London’s Mexico Solidarity Society held protests outside the prime minister’s residence in Downing Street, which they said hundreds attended:
Human rights campaigners are using Peña Nieto’s visit to highlight what NGOs have described as “out-of-control” torture in Mexico. The Mexican president has faced growing pressure and massive protests – some of which have turned out violent – over the handling of the enforced disappearance and alleged murder of the 43 trainee teachers.
A graphic response to the visit, via Plokkeas:
A political protest, via Reuters:
Mexico calls on U.S. to probe police killings of its nationals
Mexico’s government on Monday called on the United States to investigate a string of killings of its nationals by American police, voicing “profound consternation and irritation” at what it called a presumed excessive use of force.
The Mexican foreign ministry said it had asked the U.S. Department of Justice to help investigate the fatal shooting of Mexican citizen Ernesto Javier Canepa Diaz on Feb. 27 by police in Santa Ana, California.
It was the third fatal shooting of Mexicans by U.S. police in under a month, the Mexican government said.
And a murder, via Fox News Latino:
Leftist politician’s body found in western Mexico
The body of a leftist Party of the Democratic Revolution, or PRD, councilman who disappeared last month in the western Mexican state of Michoacan was found at a trash dump, state prosecutors said.
Ruben Magaña’s body was discovered near the municipal dump in Penjamillo on Sunday afternoon, the Michoacan Attorney General’s Office said.
The 67-year-old politician’s body did not have any visible “signs of violence,” the AG’s office said in a statement.
Mexico News Daily exposes:
Corruption uncovered in auditor’s office
- Legal director dismissed for taking bribes from malfeasant mayors
Not even the agency whose purpose is to keep a watchful eye on government expenditures can be trusted to resist the temptation of corruption.
An official in the Oaxaca State Auditor’s Office has been relieved of his duties after it was found that he had been bribed by malfeasant mayors to hide the illegal diversion of public funds.
Legal director Adán Córdova was suspended along with 10 internal auditors suspected of delaying inquiries, withholding or filtering confidential information from investigators and altering the results of audits.
ational Action Party (PAN) senators and deputies filed several corruption complaints against PAN President Gustavo Madero before the Federal Election Institute (IFE) and the PAN National Election
Organizing Commission Thursday.

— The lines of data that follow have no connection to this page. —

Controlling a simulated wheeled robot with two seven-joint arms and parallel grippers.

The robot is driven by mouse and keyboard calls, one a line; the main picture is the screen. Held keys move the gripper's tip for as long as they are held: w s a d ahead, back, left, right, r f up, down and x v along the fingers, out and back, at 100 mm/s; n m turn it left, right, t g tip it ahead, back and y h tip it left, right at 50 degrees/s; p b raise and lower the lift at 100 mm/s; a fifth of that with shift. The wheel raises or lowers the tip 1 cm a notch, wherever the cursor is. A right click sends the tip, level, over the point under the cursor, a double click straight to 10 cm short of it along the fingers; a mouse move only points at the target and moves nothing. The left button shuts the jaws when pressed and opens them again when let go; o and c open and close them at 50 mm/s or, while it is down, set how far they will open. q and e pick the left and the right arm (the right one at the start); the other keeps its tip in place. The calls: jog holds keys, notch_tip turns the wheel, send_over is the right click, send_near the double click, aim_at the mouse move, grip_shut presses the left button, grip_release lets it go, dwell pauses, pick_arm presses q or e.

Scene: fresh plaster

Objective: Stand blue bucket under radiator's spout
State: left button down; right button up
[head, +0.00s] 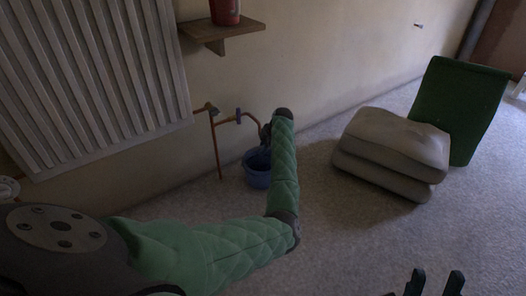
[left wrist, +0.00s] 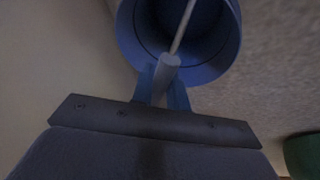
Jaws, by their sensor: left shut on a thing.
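The blue bucket (head: 256,178) is upright beside the wall in the head view, below the curved copper spout (head: 249,117) of the radiator (head: 90,75). I cannot tell whether it touches the floor. In the left wrist view the bucket (left wrist: 228,62) fills the top, and its thin handle with a grey grip (left wrist: 168,62) runs to my fingers. My left gripper (left wrist: 163,85) is shut on that handle grip. In the head view my left forearm hides part of the bucket and the gripper. My right gripper (head: 435,284) is at the bottom right, fingers apart and empty.
A wooden shelf (head: 222,33) with a red container (head: 225,10) juts from the wall above the pipes. A vertical copper pipe (head: 216,150) stands left of the bucket. Stacked grey sacks (head: 392,150) and a green panel (head: 455,105) are to the right. Open floor lies between.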

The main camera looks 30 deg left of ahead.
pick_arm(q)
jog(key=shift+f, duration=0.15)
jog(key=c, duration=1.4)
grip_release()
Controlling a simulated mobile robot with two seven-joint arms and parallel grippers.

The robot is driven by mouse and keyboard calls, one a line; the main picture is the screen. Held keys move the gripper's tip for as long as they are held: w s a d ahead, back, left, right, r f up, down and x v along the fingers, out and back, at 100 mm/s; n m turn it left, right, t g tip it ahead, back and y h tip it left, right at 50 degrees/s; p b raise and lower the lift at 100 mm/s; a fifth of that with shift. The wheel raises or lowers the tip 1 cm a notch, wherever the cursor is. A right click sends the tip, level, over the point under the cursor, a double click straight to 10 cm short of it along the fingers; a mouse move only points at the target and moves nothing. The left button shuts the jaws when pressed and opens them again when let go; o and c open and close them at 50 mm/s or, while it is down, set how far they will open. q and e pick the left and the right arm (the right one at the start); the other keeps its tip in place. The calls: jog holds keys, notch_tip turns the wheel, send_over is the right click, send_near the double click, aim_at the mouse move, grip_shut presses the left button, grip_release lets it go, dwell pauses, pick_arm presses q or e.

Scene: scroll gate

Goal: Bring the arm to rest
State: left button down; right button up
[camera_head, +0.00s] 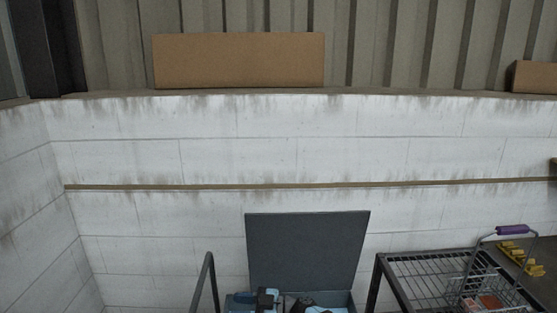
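Neither of my grippers and no part of my arms can be made out in the head view. At the bottom centre stands a grey box whose flat lid (306,249) is raised upright. Blue and black items (262,299) show at the box opening, cut off by the lower picture edge. I cannot tell exactly what they are.
A dark metal rail (205,281) rises left of the box. At right stands a wire-topped rack (420,277) with a wire basket with a purple handle (511,230). Yellow items (521,257) lie on a dark surface beyond. Cardboard boxes (238,61) sit on the wall ledge.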

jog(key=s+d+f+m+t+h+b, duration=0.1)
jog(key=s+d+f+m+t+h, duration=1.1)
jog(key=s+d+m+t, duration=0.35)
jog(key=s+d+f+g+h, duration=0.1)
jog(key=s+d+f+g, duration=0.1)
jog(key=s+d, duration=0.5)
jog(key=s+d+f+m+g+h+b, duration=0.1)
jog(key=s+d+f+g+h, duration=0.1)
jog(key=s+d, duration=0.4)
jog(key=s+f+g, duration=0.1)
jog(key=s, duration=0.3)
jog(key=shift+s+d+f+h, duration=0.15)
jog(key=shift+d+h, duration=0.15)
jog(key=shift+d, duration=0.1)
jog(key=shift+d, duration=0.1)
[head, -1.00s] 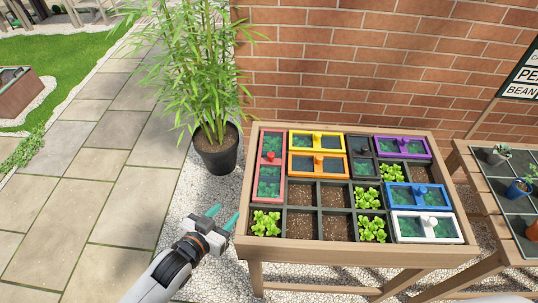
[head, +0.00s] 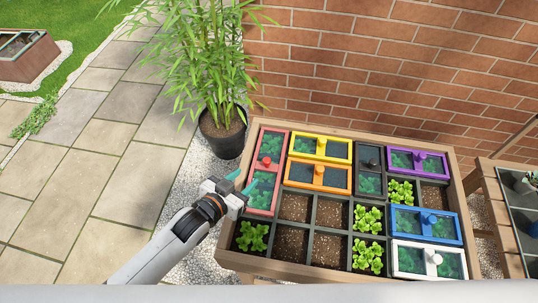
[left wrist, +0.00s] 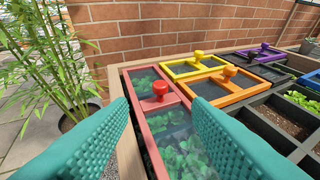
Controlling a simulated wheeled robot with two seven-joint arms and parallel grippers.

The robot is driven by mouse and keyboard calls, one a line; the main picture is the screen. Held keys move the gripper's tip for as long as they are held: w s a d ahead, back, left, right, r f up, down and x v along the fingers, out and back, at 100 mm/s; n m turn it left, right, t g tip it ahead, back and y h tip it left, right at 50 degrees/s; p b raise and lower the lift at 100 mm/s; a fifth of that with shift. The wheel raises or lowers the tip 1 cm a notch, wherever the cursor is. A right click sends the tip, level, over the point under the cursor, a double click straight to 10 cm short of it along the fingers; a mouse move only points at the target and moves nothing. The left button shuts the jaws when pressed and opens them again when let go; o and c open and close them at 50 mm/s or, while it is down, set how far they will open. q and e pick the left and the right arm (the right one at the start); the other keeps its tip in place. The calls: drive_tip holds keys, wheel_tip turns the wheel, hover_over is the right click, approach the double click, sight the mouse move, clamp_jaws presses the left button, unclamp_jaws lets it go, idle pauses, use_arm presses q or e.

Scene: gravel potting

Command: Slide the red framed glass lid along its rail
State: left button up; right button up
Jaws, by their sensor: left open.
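The red framed glass lid (head: 264,182) lies at the left end of the wooden planter table, running front to back, with a red knob (head: 267,161) on its crossbar. Green leaves show through its glass. My left gripper (head: 240,181) is open and empty at the lid's left side in the head view. In the left wrist view the red lid (left wrist: 163,119) and its knob (left wrist: 160,87) show between the two teal fingers (left wrist: 166,140), with the knob beyond the fingertips. I cannot tell whether a fingertip touches the frame. My right gripper is not in view.
A yellow lid (head: 320,146) and an orange lid (head: 318,176) lie right of the red one. An open cell with a lettuce (head: 251,237) is in front of it. A potted bamboo (head: 222,135) stands behind left. A brick wall (head: 380,60) closes the back.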

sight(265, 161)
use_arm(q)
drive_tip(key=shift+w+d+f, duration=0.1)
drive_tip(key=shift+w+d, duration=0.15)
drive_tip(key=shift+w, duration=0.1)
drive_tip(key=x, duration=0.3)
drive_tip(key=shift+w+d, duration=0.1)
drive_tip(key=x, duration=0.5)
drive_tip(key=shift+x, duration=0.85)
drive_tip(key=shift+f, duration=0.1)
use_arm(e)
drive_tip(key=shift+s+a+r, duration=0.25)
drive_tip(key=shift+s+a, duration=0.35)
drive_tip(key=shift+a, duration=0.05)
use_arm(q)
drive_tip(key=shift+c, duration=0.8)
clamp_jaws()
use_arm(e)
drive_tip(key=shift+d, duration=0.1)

Madero has not officially decided whether he will run for an unprecedented second term as PAN party president or not. He has been facing graft allegations made by his contender Ernesto Cordero, who has said that “the party could still be saved” by drowning Madero.

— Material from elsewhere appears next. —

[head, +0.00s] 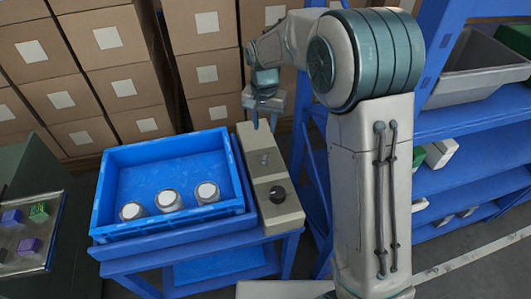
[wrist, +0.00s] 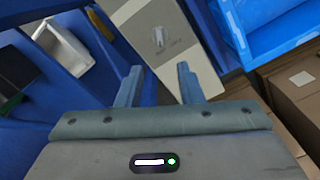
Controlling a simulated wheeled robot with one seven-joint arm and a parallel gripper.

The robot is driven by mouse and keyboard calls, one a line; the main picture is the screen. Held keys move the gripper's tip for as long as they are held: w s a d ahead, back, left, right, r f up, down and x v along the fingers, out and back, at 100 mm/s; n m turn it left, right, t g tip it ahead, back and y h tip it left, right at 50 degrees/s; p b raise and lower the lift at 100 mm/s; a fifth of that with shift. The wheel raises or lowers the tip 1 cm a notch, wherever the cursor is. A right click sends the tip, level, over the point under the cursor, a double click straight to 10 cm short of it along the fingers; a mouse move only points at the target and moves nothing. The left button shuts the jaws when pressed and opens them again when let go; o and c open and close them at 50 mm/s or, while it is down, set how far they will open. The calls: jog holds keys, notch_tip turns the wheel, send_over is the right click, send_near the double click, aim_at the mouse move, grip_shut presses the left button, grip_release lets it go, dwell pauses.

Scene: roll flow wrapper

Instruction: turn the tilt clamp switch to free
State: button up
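A small grey switch (head: 264,159) sits on the upper half of a long beige control panel (head: 250,137), beside the blue crate. In the wrist view the switch (wrist: 158,38) shows as a light lever on the panel (wrist: 195,65), with small lettering below it that I cannot read. I cannot tell its set position or confirm that it is the tilt clamp switch. My gripper (head: 264,121) is over the far end of the panel, apart from the switch. In the wrist view my gripper (wrist: 160,69) is open and empty, with the switch ahead between its fingers.
A round dark knob (head: 277,194) is on the panel's near half. A blue crate (head: 170,147) holding several white-lidded jars (head: 207,192) stands left of the panel. Stacked cardboard boxes (head: 125,85) are behind. Blue shelving (head: 470,125) with bins is at the right.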

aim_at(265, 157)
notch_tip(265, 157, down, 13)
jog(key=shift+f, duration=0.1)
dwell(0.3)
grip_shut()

The charges brought before the IFE accuse Madero of violating article 134 of the Mexican Constitution by being involved in using public resources — both human and financial — to promote his personal image.
The Latin American Herald Tribune covers a major sign of impending crisis:
Mexico Records 43.5% Fall Year on Year in Oil Revenues
Oil revenues in the Mexican public sector fell to $3.86 billion in January, a drop of 43.5 percent in real terms compared to the same month in 2014.

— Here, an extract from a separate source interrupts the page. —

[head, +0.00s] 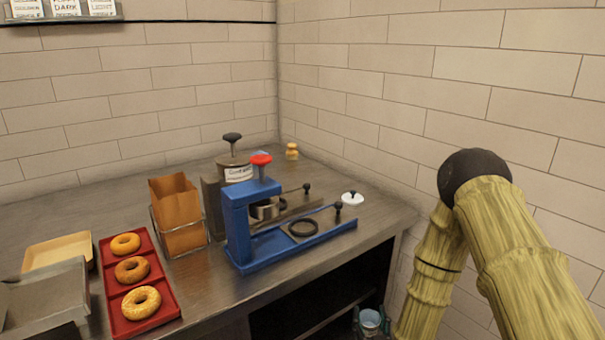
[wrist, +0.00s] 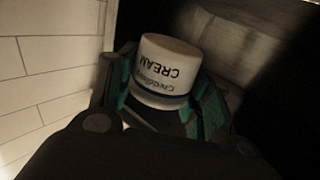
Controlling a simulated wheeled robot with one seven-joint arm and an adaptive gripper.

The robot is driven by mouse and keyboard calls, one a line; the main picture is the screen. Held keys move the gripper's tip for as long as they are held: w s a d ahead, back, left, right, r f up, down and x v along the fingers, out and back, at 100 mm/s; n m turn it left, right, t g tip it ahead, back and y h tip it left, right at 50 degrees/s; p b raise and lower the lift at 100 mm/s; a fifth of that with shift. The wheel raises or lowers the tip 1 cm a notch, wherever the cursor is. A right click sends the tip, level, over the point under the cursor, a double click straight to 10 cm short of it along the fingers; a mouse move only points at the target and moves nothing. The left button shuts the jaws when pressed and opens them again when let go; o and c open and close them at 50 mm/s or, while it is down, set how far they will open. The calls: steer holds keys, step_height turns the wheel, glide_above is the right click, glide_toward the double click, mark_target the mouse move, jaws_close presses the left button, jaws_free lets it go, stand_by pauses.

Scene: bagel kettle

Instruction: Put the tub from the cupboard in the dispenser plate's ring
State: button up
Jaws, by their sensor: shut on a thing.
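The white tub (wrist: 168,70), lettered CREAM, sits between the teal-padded fingers of my gripper (wrist: 170,100) in the wrist view. My gripper is shut on it. In the head view the tub (head: 370,317) shows at the bottom edge, in my gripper (head: 371,325), below the counter top beside the open cupboard (head: 310,305). The blue dispenser (head: 240,222) with a red knob stands on the counter. Its plate (head: 322,224) reaches out to the right and carries a dark ring (head: 303,228). The ring looks empty. My gripper is below and to the right of the ring.
A white lid with a black knob (head: 352,199) lies right of the dispenser. A labelled canister (head: 236,172), a small yellow jar (head: 292,151), a brown bag in a holder (head: 177,205) and a red tray (head: 110,258) of bagels are also on the counter. A wall bounds the right side.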

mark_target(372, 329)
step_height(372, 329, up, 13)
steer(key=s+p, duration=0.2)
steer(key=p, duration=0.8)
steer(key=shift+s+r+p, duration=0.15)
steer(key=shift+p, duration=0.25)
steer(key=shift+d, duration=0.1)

According to the Mexican Secretariat of Finance and Public Credit (SHCP) in its report released Monday on public finances and debt in January, total public sector income for the month stood at $24.33 billion, 3.4 percent less than the same month in 2014.
The Secretariat attributed the fall in oil revenues to lower production of crude oil (-6.5 percent) and natural gas (-3.6 percent), and the lower average export price for Mexican oil blend, at $52.4 per barrel against $91.8 in the same period of last year.
Fox News Latino covers a replacement:
Mexican Senate confirms new attorney general
The Mexican Senate voted overwhelmingly on Tuesday to confirm Arely Gomez as the nation’s new attorney general.
Gomez, who was nominated last Friday by President Enrique Peña Nieto, sailed through on a vote of 105-5 with one abstention and was immediately sworn-in.
She succeeds Jesus Murillo Karam, who resigned last week at the behest of the president and is now secretary of Agrarian, Territorial and Urban Development.
Murillo Karam leaves the AG’s office amid controversy over his handling of the investigation of last September’s disappearance of 43 students in the southern state of Guerrero.
And to conclude, a teleSUR English report on the start of a major investigation into the fates of the Ayotzinapa students:
Inter-American Commission on HR to investigate Ayotzinapa case
Officials of the Inter-American Commission on Human Rights met with the parents of the 43 Ayotzinapa students who were forcibly disappeared last September. The Commission officials announced that they will open an investigation into the case, which will last six months. The parents of the missing students said that President Enrique Peña Nieto’s administration should not have closed the case.